Would you transcribe all of the data exactly, down to the last character?

# [Records supplied]
--------------------------------
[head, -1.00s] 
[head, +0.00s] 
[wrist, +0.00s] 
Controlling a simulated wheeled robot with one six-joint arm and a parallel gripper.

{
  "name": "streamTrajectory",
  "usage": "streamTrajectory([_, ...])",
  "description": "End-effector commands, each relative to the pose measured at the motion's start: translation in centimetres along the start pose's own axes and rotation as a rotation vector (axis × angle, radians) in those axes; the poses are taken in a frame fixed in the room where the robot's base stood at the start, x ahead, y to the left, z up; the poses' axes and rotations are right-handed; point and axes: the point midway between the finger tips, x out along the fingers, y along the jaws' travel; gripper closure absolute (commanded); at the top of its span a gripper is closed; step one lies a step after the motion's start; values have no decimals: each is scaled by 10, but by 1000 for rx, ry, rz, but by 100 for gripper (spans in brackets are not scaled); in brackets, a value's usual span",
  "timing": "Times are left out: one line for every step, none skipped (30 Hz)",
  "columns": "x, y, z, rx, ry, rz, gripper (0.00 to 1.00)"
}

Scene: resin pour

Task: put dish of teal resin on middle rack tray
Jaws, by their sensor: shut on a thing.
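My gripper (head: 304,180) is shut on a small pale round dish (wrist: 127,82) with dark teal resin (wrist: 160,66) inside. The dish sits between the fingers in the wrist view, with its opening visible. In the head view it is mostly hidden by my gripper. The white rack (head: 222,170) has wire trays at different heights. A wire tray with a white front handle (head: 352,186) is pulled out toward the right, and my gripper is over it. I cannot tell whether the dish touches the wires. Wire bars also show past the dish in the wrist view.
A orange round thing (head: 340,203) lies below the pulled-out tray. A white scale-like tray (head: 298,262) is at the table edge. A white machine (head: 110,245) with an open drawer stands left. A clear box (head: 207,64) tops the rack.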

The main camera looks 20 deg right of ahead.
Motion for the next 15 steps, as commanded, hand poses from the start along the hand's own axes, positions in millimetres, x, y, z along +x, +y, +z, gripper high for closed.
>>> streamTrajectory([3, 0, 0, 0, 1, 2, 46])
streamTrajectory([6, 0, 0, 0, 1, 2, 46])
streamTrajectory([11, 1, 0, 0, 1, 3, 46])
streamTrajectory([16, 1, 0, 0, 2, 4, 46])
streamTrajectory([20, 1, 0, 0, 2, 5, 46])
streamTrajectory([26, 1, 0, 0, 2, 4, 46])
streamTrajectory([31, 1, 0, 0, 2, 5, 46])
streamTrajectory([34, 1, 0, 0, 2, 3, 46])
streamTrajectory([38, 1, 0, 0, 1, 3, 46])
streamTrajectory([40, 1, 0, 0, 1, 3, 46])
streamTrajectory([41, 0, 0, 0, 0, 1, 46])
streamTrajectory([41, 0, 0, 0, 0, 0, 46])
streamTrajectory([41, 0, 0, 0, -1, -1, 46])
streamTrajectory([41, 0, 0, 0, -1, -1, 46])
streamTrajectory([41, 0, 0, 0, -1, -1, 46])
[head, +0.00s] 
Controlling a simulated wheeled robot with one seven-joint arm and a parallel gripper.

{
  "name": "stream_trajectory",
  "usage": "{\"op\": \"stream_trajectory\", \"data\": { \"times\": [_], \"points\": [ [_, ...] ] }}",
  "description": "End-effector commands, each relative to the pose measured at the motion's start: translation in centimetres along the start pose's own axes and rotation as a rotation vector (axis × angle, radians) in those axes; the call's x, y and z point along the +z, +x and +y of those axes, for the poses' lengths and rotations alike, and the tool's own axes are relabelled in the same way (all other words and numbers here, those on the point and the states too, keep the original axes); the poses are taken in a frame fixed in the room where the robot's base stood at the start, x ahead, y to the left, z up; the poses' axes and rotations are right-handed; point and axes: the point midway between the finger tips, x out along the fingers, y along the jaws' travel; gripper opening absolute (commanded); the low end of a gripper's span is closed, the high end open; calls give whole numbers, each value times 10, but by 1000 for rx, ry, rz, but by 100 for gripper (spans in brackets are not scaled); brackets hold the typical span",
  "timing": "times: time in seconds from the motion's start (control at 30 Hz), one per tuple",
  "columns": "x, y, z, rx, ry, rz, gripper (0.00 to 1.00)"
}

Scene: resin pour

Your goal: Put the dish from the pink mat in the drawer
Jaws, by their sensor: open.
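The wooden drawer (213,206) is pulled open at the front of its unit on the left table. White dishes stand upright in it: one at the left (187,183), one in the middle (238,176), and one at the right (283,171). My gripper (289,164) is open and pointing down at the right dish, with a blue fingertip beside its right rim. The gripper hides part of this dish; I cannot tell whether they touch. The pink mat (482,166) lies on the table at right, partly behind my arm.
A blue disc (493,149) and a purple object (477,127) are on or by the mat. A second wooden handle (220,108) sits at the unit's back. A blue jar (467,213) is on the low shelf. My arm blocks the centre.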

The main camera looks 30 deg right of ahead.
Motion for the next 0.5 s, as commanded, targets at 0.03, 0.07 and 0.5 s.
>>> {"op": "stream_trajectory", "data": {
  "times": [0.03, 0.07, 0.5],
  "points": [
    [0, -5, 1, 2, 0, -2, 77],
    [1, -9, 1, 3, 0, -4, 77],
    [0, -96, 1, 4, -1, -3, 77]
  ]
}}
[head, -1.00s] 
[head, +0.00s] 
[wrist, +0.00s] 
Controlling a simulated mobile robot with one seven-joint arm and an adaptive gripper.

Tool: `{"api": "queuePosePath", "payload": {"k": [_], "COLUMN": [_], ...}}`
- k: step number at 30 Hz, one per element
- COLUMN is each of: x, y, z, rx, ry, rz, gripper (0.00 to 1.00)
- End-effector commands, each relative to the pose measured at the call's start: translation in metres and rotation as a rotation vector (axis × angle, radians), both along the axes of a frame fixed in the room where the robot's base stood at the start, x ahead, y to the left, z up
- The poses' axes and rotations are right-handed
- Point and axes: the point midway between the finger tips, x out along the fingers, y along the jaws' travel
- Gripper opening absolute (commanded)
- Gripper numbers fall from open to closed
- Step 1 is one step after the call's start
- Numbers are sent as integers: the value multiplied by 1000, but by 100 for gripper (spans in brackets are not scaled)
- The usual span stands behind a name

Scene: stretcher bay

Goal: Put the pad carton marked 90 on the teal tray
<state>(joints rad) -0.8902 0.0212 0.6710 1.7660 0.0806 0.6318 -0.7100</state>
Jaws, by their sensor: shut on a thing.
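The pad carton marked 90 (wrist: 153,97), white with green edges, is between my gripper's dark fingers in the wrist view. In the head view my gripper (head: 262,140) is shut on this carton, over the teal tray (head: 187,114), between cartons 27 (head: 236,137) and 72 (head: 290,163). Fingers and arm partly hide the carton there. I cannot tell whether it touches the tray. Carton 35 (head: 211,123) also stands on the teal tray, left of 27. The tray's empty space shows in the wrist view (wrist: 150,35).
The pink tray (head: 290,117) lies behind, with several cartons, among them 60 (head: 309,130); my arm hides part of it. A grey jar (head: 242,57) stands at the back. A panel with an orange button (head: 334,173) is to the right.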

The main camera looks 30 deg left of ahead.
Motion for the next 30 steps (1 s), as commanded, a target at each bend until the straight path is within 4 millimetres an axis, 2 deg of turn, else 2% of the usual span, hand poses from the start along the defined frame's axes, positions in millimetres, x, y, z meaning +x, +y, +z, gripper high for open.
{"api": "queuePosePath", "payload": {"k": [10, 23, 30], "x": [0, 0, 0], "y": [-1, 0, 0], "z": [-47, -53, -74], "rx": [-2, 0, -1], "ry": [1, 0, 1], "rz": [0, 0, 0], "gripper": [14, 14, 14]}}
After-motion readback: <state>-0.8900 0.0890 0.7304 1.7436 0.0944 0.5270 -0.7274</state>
--------------------------------
# [Reply]
[head, -1.00s] 
[head, +0.00s] 
[wrist, +0.00s] 
Controlling a simulated wheeled robot with one six-joint arm and a parallel gripper.

{
  "name": "streamTrajectory",
  "usage": "streamTrajectory([_, ...])",
  "description": "End-effector commands, each relative to the pose measured at the motion's start: translation in centimetres along the start pose's own axes and rotation as a rotation vector (axis × angle, radians) in those axes; the poses are taken in a frame fixed in the room where the robot's base stood at the start, x ahead, y to the left, z up; the poses' axes and rotations are right-handed; point and axes: the point midway between the finger tips, x out along the fingers, y along the jaws' travel; gripper closure absolute (commanded); at the top of its span a gripper is closed; step one lies a step after the motion's start; values have no decimals: each is scaled by 10, but by 1000 for rx, ry, rz, but by 100 for gripper (spans in brackets are not scaled); in brackets, a value's usual span",
  "timing": "Times are left out: one line for every step, none skipped (30 Hz)",
  "columns": "x, y, z, rx, ry, rz, gripper (0.00 to 1.00)"
}

Scene: resin pour

Task: put dish of teal resin on middle rack tray
Jaws, by their sensor: shut on a thing.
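My gripper (head: 304,180) is shut on a small pale round dish (wrist: 127,82) with dark teal resin (wrist: 160,66) inside. The dish sits between the fingers in the wrist view, with its opening visible. In the head view it is mostly hidden by my gripper. The white rack (head: 222,170) has wire trays at different heights. A wire tray with a white front handle (head: 352,186) is pulled out toward the right, and my gripper is over it. I cannot tell whether the dish touches the wires. Wire bars also show past the dish in the wrist view.
A orange round thing (head: 340,203) lies below the pulled-out tray. A white scale-like tray (head: 298,262) is at the table edge. A white machine (head: 110,245) with an open drawer stands left. A clear box (head: 207,64) tops the rack.

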The main camera looks 20 deg right of ahead.
Motion for the next 15 steps, as commanded, hand poses from the start along the hand's own axes, positions in millimetres, x, y, z along +x, +y, +z, gripper high for closed.
>>> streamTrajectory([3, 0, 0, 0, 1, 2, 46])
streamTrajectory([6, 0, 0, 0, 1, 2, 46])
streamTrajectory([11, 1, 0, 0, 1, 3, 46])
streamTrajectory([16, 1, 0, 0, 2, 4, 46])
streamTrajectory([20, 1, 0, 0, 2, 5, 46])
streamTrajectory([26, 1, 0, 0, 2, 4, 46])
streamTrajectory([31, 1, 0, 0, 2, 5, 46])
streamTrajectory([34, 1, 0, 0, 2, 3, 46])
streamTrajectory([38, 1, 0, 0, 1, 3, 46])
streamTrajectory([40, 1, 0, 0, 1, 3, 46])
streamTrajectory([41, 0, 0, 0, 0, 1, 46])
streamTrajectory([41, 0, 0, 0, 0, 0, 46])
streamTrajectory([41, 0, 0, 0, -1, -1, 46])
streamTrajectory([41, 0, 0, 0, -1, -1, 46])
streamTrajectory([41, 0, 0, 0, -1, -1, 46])
[head, +0.00s] 
Controlling a simulated wheeled robot with one seven-joint arm and a parallel gripper.

{
  "name": "stream_trajectory",
  "usage": "{\"op\": \"stream_trajectory\", \"data\": { \"times\": [_], \"points\": [ [_, ...] ] }}",
  "description": "End-effector commands, each relative to the pose measured at the motion's start: translation in centimetres along the start pose's own axes and rotation as a rotation vector (axis × angle, radians) in those axes; the call's x, y and z point along the +z, +x and +y of those axes, for the poses' lengths and rotations alike, and the tool's own axes are relabelled in the same way (all other words and numbers here, those on the point and the states too, keep the original axes); the poses are taken in a frame fixed in the room where the robot's base stood at the start, x ahead, y to the left, z up; the poses' axes and rotations are right-handed; point and axes: the point midway between the finger tips, x out along the fingers, y along the jaws' travel; gripper opening absolute (commanded); the low end of a gripper's span is closed, the high end open; calls give whole numbers, each value times 10, but by 1000 for rx, ry, rz, but by 100 for gripper (spans in brackets are not scaled); brackets hold the typical span",
  "timing": "times: time in seconds from the motion's start (control at 30 Hz), one per tuple",
  "columns": "x, y, z, rx, ry, rz, gripper (0.00 to 1.00)"
}

Scene: resin pour

Your goal: Put the dish from the pink mat in the drawer
Jaws, by their sensor: open.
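The wooden drawer (213,206) is pulled open at the front of its unit on the left table. White dishes stand upright in it: one at the left (187,183), one in the middle (238,176), and one at the right (283,171). My gripper (289,164) is open and pointing down at the right dish, with a blue fingertip beside its right rim. The gripper hides part of this dish; I cannot tell whether they touch. The pink mat (482,166) lies on the table at right, partly behind my arm.
A blue disc (493,149) and a purple object (477,127) are on or by the mat. A second wooden handle (220,108) sits at the unit's back. A blue jar (467,213) is on the low shelf. My arm blocks the centre.

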The main camera looks 30 deg right of ahead.
Motion for the next 0.5 s, as commanded, targets at 0.03, 0.07 and 0.5 s.
>>> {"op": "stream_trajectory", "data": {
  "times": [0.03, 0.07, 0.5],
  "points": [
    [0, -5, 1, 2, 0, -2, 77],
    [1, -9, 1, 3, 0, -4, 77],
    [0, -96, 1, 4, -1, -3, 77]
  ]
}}
[head, -1.00s] 
[head, +0.00s] 
[wrist, +0.00s] 
Controlling a simulated mobile robot with one seven-joint arm and an adaptive gripper.

Tool: `{"api": "queuePosePath", "payload": {"k": [_], "COLUMN": [_], ...}}`
- k: step number at 30 Hz, one per element
- COLUMN is each of: x, y, z, rx, ry, rz, gripper (0.00 to 1.00)
- End-effector commands, each relative to the pose measured at the call's start: translation in metres and rotation as a rotation vector (axis × angle, radians), both along the axes of a frame fixed in the room where the robot's base stood at the start, x ahead, y to the left, z up
- The poses' axes and rotations are right-handed
- Point and axes: the point midway between the finger tips, x out along the fingers, y along the jaws' travel
- Gripper opening absolute (commanded)
- Gripper numbers fall from open to closed
- Step 1 is one step after the call's start
- Numbers are sent as integers: the value multiplied by 1000, but by 100 for gripper (spans in brackets are not scaled)
- The usual span stands behind a name

Scene: stretcher bay

Goal: Put the pad carton marked 90 on the teal tray
<state>(joints rad) -0.8902 0.0212 0.6710 1.7660 0.0806 0.6318 -0.7100</state>
Jaws, by their sensor: shut on a thing.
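The pad carton marked 90 (wrist: 153,97), white with green edges, is between my gripper's dark fingers in the wrist view. In the head view my gripper (head: 262,140) is shut on this carton, over the teal tray (head: 187,114), between cartons 27 (head: 236,137) and 72 (head: 290,163). Fingers and arm partly hide the carton there. I cannot tell whether it touches the tray. Carton 35 (head: 211,123) also stands on the teal tray, left of 27. The tray's empty space shows in the wrist view (wrist: 150,35).
The pink tray (head: 290,117) lies behind, with several cartons, among them 60 (head: 309,130); my arm hides part of it. A grey jar (head: 242,57) stands at the back. A panel with an orange button (head: 334,173) is to the right.

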The main camera looks 30 deg left of ahead.
Motion for the next 30 steps (1 s), as commanded, a target at each bend until the straight path is within 4 millimetres an axis, 2 deg of turn, else 2% of the usual span, hand poses from the start along the defined frame's axes, positions in millimetres, x, y, z meaning +x, +y, +z, gripper high for open.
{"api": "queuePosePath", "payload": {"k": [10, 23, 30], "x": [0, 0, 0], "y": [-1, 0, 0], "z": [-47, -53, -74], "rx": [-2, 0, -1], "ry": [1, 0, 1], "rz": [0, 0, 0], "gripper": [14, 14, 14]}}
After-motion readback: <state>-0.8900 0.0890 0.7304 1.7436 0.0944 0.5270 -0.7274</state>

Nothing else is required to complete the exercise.